## START

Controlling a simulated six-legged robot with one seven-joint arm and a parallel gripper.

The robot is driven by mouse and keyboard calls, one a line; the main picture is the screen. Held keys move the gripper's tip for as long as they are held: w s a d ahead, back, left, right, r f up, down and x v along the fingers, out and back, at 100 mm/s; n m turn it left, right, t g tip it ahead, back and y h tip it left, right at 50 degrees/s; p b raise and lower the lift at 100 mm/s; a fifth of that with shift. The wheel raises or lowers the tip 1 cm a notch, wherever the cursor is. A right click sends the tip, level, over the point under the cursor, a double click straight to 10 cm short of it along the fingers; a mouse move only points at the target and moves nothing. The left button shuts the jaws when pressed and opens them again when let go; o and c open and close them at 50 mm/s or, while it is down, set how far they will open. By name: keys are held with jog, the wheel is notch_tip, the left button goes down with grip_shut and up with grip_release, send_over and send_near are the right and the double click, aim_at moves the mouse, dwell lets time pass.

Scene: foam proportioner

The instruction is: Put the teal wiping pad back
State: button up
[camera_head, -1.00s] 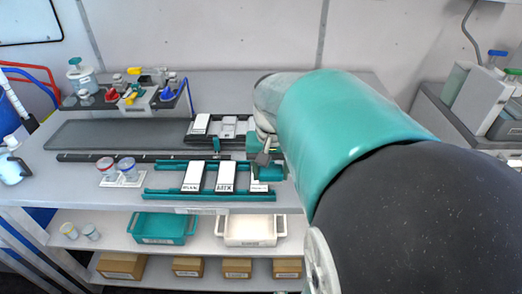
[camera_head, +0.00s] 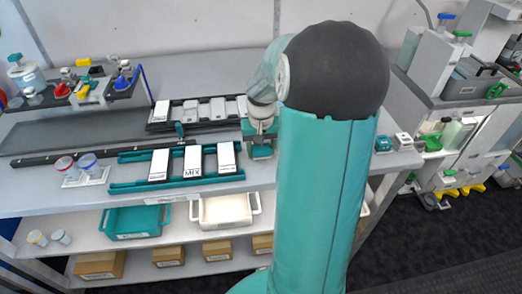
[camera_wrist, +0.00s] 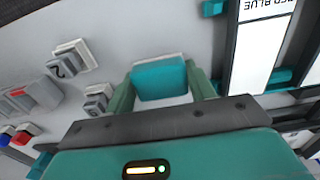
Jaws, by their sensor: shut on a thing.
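The teal wiping pad (camera_wrist: 160,80) is between the two fingers of my gripper (camera_wrist: 162,85) in the wrist view, and the gripper is shut on it. A pale edge shows beyond the pad; I cannot tell whether it belongs to the pad or to something under it. In the head view my gripper (camera_head: 260,138) is over the bench just right of the teal rack (camera_head: 130,187), with a teal part below it. My arm hides the bench to the right of that. Whether the pad touches the bench is not clear.
The rack holds white-labelled slides (camera_head: 193,160); a dark tray (camera_head: 158,127) with more stands behind. Small teal-and-white (camera_head: 382,144) and grey-and-white (camera_head: 403,141) blocks sit right of my arm. Two numbered white blocks (camera_wrist: 70,60) lie left in the wrist view. Bins (camera_head: 225,209) stand below.

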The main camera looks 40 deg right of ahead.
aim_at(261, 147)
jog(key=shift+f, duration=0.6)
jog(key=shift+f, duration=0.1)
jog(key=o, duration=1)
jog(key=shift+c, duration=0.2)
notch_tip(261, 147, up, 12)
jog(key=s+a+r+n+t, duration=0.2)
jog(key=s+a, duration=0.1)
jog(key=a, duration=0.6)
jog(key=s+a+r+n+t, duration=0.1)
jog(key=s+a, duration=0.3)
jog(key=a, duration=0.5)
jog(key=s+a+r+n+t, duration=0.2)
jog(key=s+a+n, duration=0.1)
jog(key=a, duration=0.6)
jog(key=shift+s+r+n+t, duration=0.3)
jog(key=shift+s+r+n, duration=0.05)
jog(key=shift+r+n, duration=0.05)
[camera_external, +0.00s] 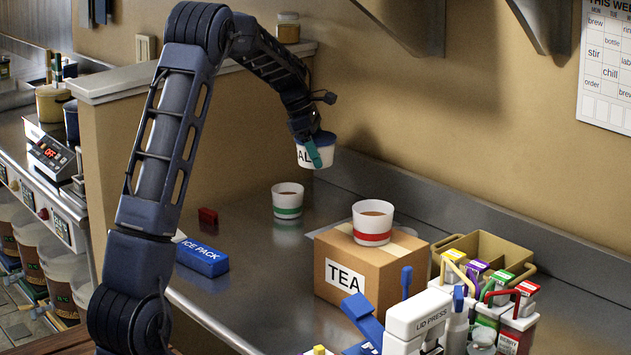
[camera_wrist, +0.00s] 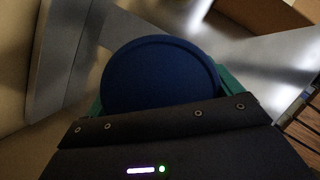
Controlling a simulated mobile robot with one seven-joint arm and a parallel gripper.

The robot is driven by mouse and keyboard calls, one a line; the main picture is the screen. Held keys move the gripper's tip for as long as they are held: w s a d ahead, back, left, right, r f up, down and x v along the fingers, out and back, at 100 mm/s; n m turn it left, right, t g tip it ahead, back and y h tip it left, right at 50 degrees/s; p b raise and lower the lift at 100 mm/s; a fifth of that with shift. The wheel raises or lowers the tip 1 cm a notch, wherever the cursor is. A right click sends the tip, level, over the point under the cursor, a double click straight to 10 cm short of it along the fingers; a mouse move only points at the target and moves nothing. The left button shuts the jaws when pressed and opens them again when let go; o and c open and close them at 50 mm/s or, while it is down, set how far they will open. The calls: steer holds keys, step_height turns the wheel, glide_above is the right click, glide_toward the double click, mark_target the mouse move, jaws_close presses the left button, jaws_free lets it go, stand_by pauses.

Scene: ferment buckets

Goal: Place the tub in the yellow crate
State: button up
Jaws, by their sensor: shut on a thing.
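The tub (camera_external: 308,156) is white with a dark blue lid and partly hidden lettering. My gripper (camera_external: 314,150) is shut on it and holds it upright in the air above the counter, near the back wall. In the wrist view the tub's round blue lid (camera_wrist: 160,75) sits between my teal fingers. The yellow crate (camera_external: 480,253) stands on the counter at the right, behind several bottles and cartons. It is open at the top. The part of its inside that shows looks empty, and its front is largely hidden.
A TEA box (camera_external: 335,270) with a red-banded cup (camera_external: 373,222) on top stands between the tub and the crate. A green-banded cup (camera_external: 288,200), a blue ice pack (camera_external: 202,256) and a small red block (camera_external: 208,216) are on the counter. A lid press (camera_external: 415,318) stands in front.

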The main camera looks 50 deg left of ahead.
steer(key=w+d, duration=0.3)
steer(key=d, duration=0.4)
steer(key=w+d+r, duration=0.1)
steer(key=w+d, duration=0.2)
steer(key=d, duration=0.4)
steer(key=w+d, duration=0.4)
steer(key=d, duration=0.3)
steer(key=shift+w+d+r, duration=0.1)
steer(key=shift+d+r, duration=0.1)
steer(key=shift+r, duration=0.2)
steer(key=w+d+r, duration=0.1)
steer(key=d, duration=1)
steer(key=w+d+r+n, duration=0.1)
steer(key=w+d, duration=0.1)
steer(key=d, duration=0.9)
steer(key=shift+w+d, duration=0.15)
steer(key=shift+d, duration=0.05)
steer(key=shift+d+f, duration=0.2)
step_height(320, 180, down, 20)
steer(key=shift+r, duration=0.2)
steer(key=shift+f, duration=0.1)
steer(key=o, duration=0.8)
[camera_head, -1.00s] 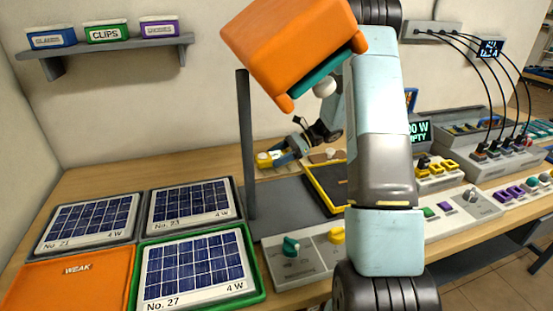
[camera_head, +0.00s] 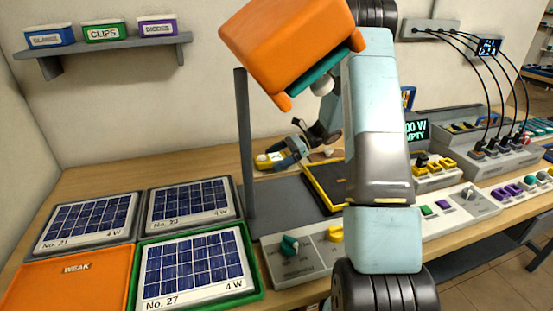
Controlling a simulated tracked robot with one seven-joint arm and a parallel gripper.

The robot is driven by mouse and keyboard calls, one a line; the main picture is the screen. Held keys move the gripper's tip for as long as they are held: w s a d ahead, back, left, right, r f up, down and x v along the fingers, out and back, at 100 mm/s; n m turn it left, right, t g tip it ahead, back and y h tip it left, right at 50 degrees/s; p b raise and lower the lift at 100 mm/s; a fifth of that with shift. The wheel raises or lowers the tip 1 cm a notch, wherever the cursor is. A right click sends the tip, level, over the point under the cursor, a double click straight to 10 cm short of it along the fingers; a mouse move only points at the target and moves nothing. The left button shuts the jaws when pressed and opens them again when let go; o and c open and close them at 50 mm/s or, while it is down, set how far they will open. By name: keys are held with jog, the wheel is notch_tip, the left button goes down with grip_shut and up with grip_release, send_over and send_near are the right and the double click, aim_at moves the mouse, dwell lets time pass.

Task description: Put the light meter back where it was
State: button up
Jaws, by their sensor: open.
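A small yellow device with a pale round top, which looks like the light meter (camera_head: 265,161), lies at the back of the bench, just right of the dark upright post. My gripper (camera_head: 280,157) is at its right end, reaching in from behind my arm. The jaws are open. The fingers overlap the meter in this view, and I cannot tell whether they touch it. My arm hides part of the bench to the right.
A dark post (camera_head: 244,150) rises close left of the meter. A yellow-edged dark tray (camera_head: 316,189) lies right of it. Solar panels (camera_head: 190,205), an orange weak tray (camera_head: 60,288) and a knob console (camera_head: 300,262) are in front. A shelf (camera_head: 110,45) hangs above.

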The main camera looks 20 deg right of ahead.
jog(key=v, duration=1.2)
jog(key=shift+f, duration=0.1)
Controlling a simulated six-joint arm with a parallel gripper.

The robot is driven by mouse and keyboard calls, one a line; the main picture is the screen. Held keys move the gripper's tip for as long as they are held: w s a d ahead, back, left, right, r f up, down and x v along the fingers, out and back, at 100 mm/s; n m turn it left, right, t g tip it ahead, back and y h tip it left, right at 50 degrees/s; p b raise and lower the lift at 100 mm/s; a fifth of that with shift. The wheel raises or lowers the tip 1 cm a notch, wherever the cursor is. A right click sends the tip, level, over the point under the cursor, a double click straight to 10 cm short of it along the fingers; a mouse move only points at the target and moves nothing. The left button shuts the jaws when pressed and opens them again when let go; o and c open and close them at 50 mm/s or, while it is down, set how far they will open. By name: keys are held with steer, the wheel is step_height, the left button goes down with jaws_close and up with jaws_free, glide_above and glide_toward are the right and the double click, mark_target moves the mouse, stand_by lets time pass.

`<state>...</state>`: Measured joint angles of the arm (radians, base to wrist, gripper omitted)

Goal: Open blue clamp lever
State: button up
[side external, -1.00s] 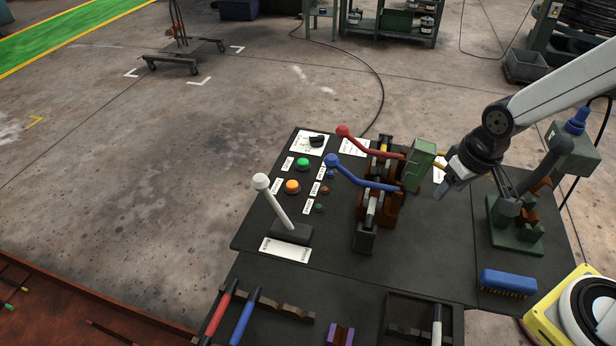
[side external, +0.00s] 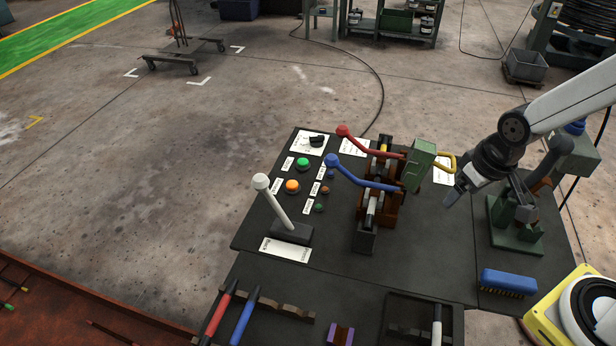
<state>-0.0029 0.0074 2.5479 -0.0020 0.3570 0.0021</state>
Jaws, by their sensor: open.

## END

◆ EXERCISE DESCRIPTION: Each line holding "seven" must be found and copied.

◆ TASK RESPONSE:
Controlling a simulated six-legged robot with one seven-joint arm and a parallel gripper.
Controlling a simulated mobile robot with one seven-joint arm and a parallel gripper.
Controlling a simulated tracked robot with one seven-joint arm and a parallel gripper.

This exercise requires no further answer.